Was meint Lebensstellung eines ehemaligen Profifußballers im Rahmen einer konkreten Verweisung?
Damit zunächst zum Fall, um den Begriff der Lebensstellung im Rahmen einer konkreten Verweisung anhand des konkreten Sachverhalts näher zu erläutern.
Zum Fall des ehemaligen Profifußballers: Der Kläger, ein 1982 geborener ehemaliger Profifußballer, stellte nach einer Verletzung einen Antrag auf Leistungen aus seiner Berufsunfähigkeitszusatzversicherung, da er seinen Beruf als Profifußballer nicht mehr ausüben konnte. Nachdem seine Berufsunfähigkeit anerkannt wurde, erhielt er Leistungen, die jedoch 2022 eingestellt wurden, da die Beklagte meinte, er übe inzwischen mit seiner Tätigkeit als Torwarttrainer eine seiner früheren Lebensstellung entsprechende Arbeit aus, so dass sie ihn auf diese Tätigkeit verweisen könne.
Der Kläger argumentierte, dass die Einstufung seiner neuen Tätigkeit als vergleichbar hinsichtlich seiner durch den früheren Beruf vermittelten Lebensstellung nicht gerechtfertigt sei, da das Einkommen deutlich niedriger sei und die Vergütung damit nicht auf dem Niveau seiner sportlichen Karriere liege.

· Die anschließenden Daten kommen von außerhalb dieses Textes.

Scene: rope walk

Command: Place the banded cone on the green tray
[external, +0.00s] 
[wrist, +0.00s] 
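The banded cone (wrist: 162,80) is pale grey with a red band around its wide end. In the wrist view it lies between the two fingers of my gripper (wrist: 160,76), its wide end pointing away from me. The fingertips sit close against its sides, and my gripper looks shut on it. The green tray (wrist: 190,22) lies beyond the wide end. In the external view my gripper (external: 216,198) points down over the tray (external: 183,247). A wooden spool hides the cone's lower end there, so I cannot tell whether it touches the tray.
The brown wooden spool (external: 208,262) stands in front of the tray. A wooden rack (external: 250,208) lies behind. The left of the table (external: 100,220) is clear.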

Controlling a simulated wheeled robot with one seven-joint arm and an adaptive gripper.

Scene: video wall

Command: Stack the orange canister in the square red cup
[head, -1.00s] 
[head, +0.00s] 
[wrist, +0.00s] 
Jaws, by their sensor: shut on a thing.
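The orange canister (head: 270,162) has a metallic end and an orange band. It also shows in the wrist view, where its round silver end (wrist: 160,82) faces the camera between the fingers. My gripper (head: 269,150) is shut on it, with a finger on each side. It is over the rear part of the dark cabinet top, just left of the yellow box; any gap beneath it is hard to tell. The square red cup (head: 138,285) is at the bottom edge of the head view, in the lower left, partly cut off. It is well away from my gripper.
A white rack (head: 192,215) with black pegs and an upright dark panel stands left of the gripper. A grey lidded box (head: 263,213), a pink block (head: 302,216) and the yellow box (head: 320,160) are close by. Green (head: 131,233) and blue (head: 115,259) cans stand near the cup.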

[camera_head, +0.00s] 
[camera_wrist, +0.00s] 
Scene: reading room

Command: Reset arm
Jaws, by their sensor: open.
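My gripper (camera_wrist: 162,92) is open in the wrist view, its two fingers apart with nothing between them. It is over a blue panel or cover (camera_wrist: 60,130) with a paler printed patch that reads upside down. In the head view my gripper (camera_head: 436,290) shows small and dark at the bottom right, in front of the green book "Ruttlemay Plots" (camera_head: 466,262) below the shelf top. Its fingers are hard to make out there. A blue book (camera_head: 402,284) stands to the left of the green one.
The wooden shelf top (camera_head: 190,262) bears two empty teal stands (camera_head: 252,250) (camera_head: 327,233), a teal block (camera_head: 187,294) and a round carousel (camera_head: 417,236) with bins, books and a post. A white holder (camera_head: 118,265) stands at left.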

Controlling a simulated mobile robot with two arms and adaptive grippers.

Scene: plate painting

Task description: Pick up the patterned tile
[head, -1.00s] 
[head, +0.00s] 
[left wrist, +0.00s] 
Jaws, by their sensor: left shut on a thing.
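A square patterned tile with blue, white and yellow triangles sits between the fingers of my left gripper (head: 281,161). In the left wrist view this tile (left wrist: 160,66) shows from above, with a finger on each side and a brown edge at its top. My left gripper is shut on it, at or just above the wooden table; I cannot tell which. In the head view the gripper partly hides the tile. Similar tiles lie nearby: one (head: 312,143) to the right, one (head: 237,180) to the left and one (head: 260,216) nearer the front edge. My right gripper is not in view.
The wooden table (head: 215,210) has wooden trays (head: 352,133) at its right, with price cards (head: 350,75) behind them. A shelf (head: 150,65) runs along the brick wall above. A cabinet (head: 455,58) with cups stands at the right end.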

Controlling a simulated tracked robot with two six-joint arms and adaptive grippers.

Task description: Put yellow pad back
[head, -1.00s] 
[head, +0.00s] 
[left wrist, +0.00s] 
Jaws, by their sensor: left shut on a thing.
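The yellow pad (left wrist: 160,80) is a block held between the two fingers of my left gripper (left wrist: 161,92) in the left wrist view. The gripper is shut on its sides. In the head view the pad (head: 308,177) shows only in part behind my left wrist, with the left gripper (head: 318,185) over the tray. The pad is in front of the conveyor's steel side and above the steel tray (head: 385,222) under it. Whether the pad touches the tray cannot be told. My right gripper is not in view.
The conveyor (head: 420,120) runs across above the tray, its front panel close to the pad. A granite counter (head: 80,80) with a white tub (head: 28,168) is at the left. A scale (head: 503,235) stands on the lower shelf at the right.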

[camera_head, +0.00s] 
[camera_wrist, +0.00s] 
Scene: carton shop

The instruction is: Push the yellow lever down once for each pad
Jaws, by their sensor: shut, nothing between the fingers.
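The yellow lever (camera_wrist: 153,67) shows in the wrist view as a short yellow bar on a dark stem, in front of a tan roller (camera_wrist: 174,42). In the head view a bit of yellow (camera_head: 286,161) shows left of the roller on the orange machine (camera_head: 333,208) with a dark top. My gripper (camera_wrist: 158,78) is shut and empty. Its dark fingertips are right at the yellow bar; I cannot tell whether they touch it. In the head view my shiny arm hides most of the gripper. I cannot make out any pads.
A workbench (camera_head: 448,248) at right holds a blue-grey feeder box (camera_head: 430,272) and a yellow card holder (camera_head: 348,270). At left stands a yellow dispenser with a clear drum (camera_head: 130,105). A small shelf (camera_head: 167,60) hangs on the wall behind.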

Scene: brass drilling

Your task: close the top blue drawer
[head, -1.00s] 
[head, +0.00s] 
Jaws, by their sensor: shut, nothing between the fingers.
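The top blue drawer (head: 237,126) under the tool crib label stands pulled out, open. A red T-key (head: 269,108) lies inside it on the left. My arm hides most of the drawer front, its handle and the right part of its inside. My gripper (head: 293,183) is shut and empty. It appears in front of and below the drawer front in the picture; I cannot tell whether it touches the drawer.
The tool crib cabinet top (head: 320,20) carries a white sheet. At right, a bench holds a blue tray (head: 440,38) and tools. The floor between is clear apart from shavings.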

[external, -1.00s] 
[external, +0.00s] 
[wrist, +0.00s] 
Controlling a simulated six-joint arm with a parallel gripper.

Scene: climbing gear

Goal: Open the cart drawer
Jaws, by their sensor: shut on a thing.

Das Gericht wies die Berufung der Beklagten zurück und gab dem Kläger recht.
Im vorliegenden Fall wurde vom Gericht also die frühere Lebensstellung des Klägers als Profifußballer mit seiner aktuellen Lebensstellung als Torwarttrainer im Rahmen der Prüfung der konkreten Verweisung verglichen.
Kurzer Exkurs: Fragen wir uns zunächst, was diese Lebensstellung ausmacht, oder wie die Juristen sagen, definiert ist. Die Lebensstellung wird in erster Linie durch die soziale Wertschätzung und das Einkommen definiert. War der frühere Beruf also durch eine hohe soziale Wertschätzung und/oder ein hohes Einkommen definiert und ist dies bei der neuen beruflichen Tätigkeit nicht mehr der Fall, kann die Berufsunfähigkeitsversicherung die Leistungen nicht mit dem Argument einstellen, der Versicherungsnehmer sei konkret auf die neue Tätigkeit zu verweisen.
Welche Kriterien wurden hier vom Gericht herangezogen?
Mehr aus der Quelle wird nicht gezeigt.